Présence des dragons

En date du 17 octobre, nous savons, grâce à la correspondance Morant, que les régiments de Provence et de Dampierre sont en attente à Arles et Tarascon et que le régiment du Maistre de Camp Général est déjà en Provence.

On notera l’arrivée tardive des soldats à Marseille, attendus depuis le 28. Ils arrivent le 3 novembre vers 18 heures et sont au nombre de 60. Une seule nuit leur suffira pour obtenir les conversions des protestants marseillais. Ils repartiront le lendemain vers 14 heures non sans avoir commis nombre « de grands désordres » comme en atteste la correspondance Morant. Tels ces soldats qui ont mis à sac la maison dans laquelle ils logeaient, en ont dérobé tous les meubles et sont même allés jusqu’à vendre les portes et les fenêtres.

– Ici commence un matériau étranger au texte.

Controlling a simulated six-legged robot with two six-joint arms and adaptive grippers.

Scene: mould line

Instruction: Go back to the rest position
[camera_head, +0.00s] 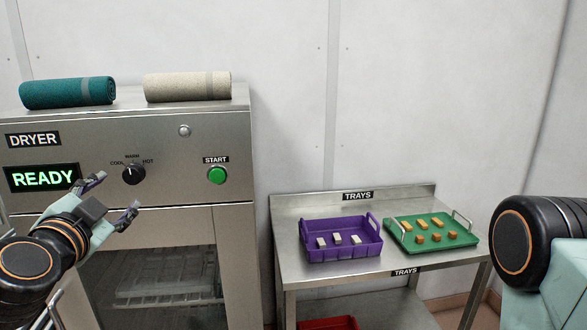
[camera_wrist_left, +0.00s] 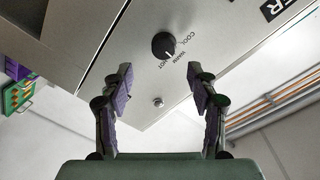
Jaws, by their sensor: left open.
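My left gripper (camera_head: 118,199) is open and empty in front of the dryer (camera_head: 220,128), below and beside its black dial. In the left wrist view, the two fingers of the gripper (camera_wrist_left: 160,92) stand apart with nothing between them. The black dial (camera_head: 133,174) shows beyond the fingers in the wrist view (camera_wrist_left: 164,45). The dryer display reads READY (camera_head: 42,178), and the green START button (camera_head: 217,175) is to the right of the dial. My right arm shows at the right edge of the head view; its gripper is out of view.
A teal rolled towel (camera_head: 68,92) and a beige one (camera_head: 187,86) lie on the dryer. A steel table (camera_head: 300,277) at the right holds a purple tray (camera_head: 340,226) and a green tray (camera_head: 466,238) with small blocks. A red tray (camera_head: 328,323) sits below.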

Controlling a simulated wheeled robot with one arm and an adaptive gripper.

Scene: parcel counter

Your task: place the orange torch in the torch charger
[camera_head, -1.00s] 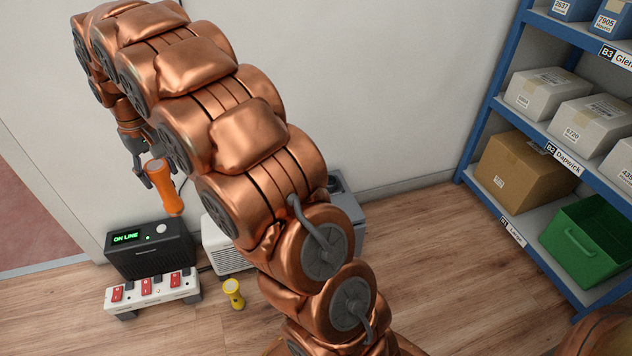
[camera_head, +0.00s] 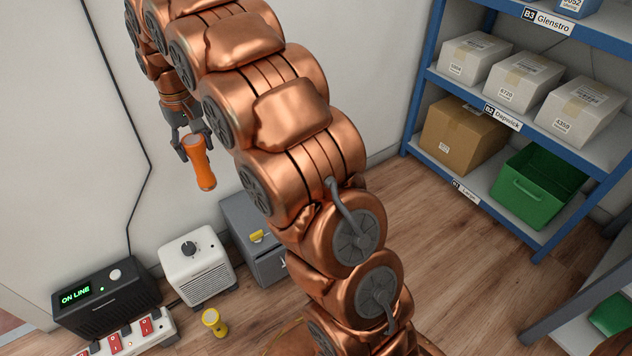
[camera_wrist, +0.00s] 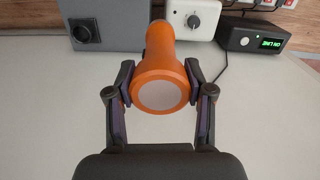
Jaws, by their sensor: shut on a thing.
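The orange torch (camera_head: 199,165) is in my gripper (camera_head: 193,143), which is shut on it. In the wrist view the torch (camera_wrist: 160,78) lies between both fingers, its pale round lens facing the camera. In the head view it hangs nearly upright, slightly tilted, clear of everything below, in front of the wall. No object is clearly marked as the torch charger. A grey box (camera_head: 243,222) by the wall, partly behind my arm, has a yellow item on it. In the wrist view a grey box (camera_wrist: 125,25) has a dark round fitting.
A white unit with a dial (camera_head: 196,268) and a black box reading ON LINE (camera_head: 108,300) stand along the wall. A red-switched power strip (camera_head: 128,338) and yellow torch (camera_head: 214,322) are on the floor. A blue shelf (camera_head: 415,105) holds parcels and a green crate (camera_head: 530,190).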

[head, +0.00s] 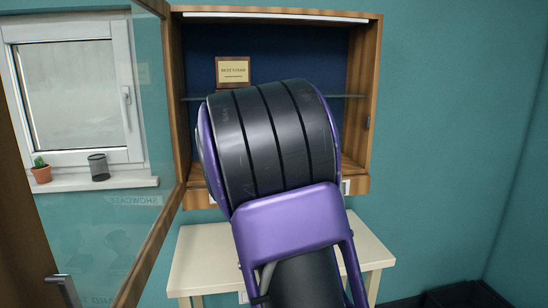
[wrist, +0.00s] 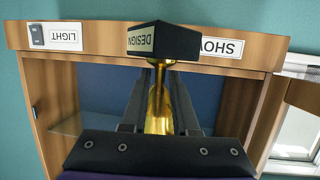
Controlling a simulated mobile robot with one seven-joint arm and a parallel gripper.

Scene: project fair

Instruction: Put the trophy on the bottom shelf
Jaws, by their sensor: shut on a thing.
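In the wrist view, which is upside down, a gold trophy (wrist: 159,110) with a black base (wrist: 172,42) marked DESIGN shows between the fingers. My gripper (wrist: 158,78) is shut on its gold part. In that view the base overlaps the cabinet's lower front edge; how far in it is I cannot tell. In the head view my arm hides gripper and trophy. The wooden wall cabinet (head: 374,90) is open at the front. It has a glass shelf (head: 352,96) and a wooden bottom shelf (head: 353,173), mostly hidden behind my arm.
A small plaque (head: 233,70) stands on the glass shelf at the left. The cabinet's glass door (head: 150,250) stands open at the left. A cream table (head: 195,258) is below the cabinet. A window (head: 75,85) with a potted plant (head: 41,172) and a dark cup (head: 98,167) is at the left.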

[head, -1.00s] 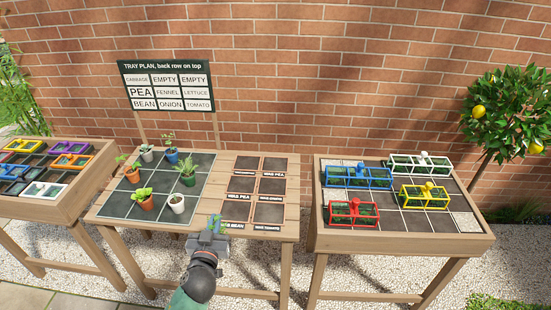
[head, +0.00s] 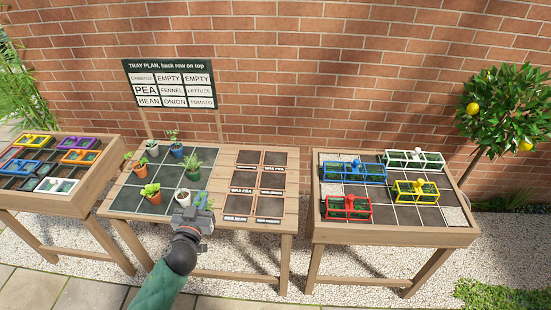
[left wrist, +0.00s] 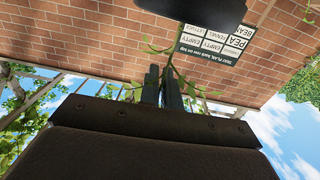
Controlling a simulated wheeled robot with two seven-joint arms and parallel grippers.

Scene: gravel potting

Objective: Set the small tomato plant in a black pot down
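My left gripper (head: 192,212) is over the front edge of the middle table, at the front right corner of the dark tiled mat (head: 125,199). The tomato plant (head: 204,200) shows as green leaves just beyond the gripper. In the left wrist view my two fingers (left wrist: 163,85) are close together, with the plant's stem and leaves (left wrist: 172,48) rising at their tips. The black pot is hidden in both views, so I cannot tell whether it touches the mat. My right gripper is not in view.
Labelled dark squares (head: 270,206) lie to the right. A sign (head: 168,83) stands behind. The right table holds coloured frames (head: 347,208); the left table holds more (head: 56,186).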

Même si les sources sont rares quant à ce douloureux épisode de l’histoire provençale, nous percevons la profondeur du drame vécu et les peurs suscitées. Ce n’est sans doute pas la meilleure manière pour entrer dans la nouvelle religion. Outre ces abjurations « de bouche » massives, les dragonnades ont pu être à l’origine d’un certain nombre de fuites, comme ce fut le cas en Languedoc. En Provence, début octobre, certains se réfugient à Arles, en Camargue, d’autres tentent de quitter le royaume pour rejoindre dans un premier temps Nice ou bien s’embarquent depuis Marseille pour Livourne. L’intendant Morant prend alors la décision d’interdire aux amirautés de délivrer des patentes aux huguenots en partance.  La fuite terrestre, elle, est plus difficile à contrôler. Ainsi, Maillé, menuisier et Caillé, passementier, ont réussi à s’enfuir ; ils furent condamnés par contumace.

Les protestants provençaux étaient minoritaires mais cela ne leur a pas empêché de subir les dragonnades et leurs cohortes de conséquences. Les plans de route des autorités militaires ont été contrariés ; Mérindol et Lourmarin, qui devaient être les deux places à abattre, ont cédé en entendant le bruit des bottes de ces missionnaires d’un genre très particulier.